**Exercise directions**
Quote these lines exactly: the one that holds "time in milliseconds" and every line after it to the end of the material below. Skip pictures.

**Data shown**
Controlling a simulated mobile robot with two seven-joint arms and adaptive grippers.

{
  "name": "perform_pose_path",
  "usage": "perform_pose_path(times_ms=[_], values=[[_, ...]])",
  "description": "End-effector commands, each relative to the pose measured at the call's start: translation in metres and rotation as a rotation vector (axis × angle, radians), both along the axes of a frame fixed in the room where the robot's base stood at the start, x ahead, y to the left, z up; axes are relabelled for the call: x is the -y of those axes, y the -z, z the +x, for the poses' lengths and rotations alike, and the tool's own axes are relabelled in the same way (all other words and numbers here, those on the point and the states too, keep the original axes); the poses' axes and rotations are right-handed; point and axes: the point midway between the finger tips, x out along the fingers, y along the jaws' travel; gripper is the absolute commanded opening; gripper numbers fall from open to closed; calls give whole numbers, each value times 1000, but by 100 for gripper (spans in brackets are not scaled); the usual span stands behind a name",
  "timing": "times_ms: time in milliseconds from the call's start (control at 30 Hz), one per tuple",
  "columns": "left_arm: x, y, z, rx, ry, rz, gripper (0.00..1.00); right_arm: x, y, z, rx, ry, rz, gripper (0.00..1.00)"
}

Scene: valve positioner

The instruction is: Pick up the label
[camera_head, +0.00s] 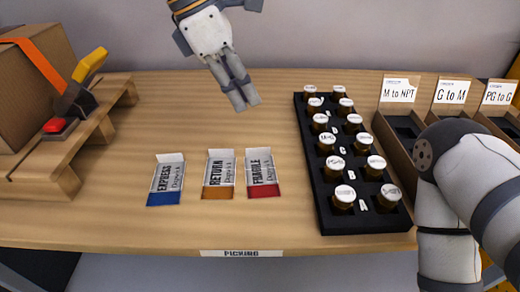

**Complete output**
  "timing": "times_ms: time in milliseconds from the call's start (control at 30 Hz), one per tuple",
  "columns": "left_arm: x, y, z, rx, ry, rz, gripper (0.00..1.00); right_arm: x, y, z, rx, ry, rz, gripper (0.00..1.00)"
}

Scene: valve positioner

The instruction is: Pick up the label
[camera_head, +0.00s] 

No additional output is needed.